Royals conceded just five fours - the least in a completed innings this season - and were spearheaded by Tait, who took 3 for 13. Unlike Royals, who duly opened with the aggressive Watson, Warriors saved their power hitters for the middle order. Sourav Ganguly promoted himself to open after, curiously, coming in at No.7 against Kolkata Knight Riders. It was a questionable move having Ganguly and Michael Clarke right at the top, given that they aren't the quickest scorers in the line-up. What followed was a sluggish opening passage, in which the Powerplay overs had 14 dots.
Ganguly charged the seamers, made room, but failed to find the timing to match his intentions. Clarke's drives failed to find the middle of the bat, often resulting in edges and mistimed flicks. Both openers were searching for a release, but the slower balls and the wicketkeeper Dishant Yagnik standing up to the stumps thwarted them.

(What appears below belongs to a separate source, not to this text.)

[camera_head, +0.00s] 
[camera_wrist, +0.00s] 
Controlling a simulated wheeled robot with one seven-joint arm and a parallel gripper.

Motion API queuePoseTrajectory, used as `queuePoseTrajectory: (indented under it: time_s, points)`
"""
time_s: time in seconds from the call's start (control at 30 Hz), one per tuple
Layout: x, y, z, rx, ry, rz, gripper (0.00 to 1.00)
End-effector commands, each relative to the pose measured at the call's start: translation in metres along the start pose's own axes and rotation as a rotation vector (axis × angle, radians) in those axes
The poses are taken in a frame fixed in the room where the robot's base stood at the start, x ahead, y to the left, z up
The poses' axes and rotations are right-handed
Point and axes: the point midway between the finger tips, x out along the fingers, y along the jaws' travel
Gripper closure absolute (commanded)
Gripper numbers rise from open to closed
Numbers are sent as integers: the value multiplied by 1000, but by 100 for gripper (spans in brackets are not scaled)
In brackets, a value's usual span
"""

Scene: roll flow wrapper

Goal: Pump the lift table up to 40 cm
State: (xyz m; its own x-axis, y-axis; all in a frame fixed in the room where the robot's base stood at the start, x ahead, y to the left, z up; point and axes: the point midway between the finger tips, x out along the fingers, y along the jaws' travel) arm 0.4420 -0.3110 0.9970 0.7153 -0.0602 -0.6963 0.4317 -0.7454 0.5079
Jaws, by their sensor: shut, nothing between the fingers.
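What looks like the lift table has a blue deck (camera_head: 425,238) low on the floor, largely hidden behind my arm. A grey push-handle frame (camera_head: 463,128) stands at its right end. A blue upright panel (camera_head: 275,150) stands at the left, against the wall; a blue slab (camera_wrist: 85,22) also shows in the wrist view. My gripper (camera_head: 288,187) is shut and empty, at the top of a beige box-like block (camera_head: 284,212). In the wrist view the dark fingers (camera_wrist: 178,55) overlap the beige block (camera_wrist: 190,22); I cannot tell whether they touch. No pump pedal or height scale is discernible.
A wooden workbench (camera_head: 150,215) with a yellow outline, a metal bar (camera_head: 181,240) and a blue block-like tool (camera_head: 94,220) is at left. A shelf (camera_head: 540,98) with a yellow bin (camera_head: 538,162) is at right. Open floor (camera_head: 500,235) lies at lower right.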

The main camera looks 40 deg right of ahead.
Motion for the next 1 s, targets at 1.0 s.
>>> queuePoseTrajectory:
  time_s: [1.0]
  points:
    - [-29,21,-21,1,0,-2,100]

Warriors lost Ganguly as he miscued a pull off Tait, giving a swirling catch to square leg. Despite Warriors struggling to find the boundaries, they persisted with their conservative approach by promoting little-known Bengal batsman Anustup Majumdar ahead of more aggressive options like Angelo Mathews and Steven Smith.
Only two fours were scored in the first ten overs, the lowest this season. Save for the first over, never at any stage in that period did the rate go above six an over. Majumdar interrupted a 42-ball snoozefest when he gave Ankeet Chavan a charge and launched him for the first of two sixes over wide long-on in the 11th over, which cost 16 runs - the most expensive of the innings.
However, his cameo didn't last longer than 20 balls when he was yorked by a 98.4 kph missile from Johan Botha the following over. The last eight overs produced just 46 runs to give Warriors a total well under par.
Royals lost their star player Ajinkya Rahane for a duck courtesy a brilliant one-handed catch at point by Smith. Smith nearly pulled off a freak catch at the boundary which would have sent Watson back on 11, if the rule on outfield catches hadn't been tweaked. After going deep in his crease to pound a six off Murali Kartik, he repeated the shot four balls later.
Smith cupped the ball over his head, realised the momentum was taking him over the rope and threw the ball up. He was outside the field of play and airborne when he palmed the ball back in front of the rope, deeming it a six, owing to the rule change.
Watson capitalised on that lifeline and proceeded to hammer boundaries. At the end of five overs, Royals had hit five fours and two sixes, the same number Warriors managed in 20. Watson tore into Ashish Nehra, clipping two half volleys to the leg side for fours, before pulling another loosener over fine leg for six to bring up his fifty. Watson scored a massive 71.4% of the team's total, underlining his dominance on a pitch which flummoxed 11 Warriors.
Royals coasted home with 22 balls remaining, making it one of the more one-sided encounters this season. Warriors, with eight points from 13 games, now have only pride to play for.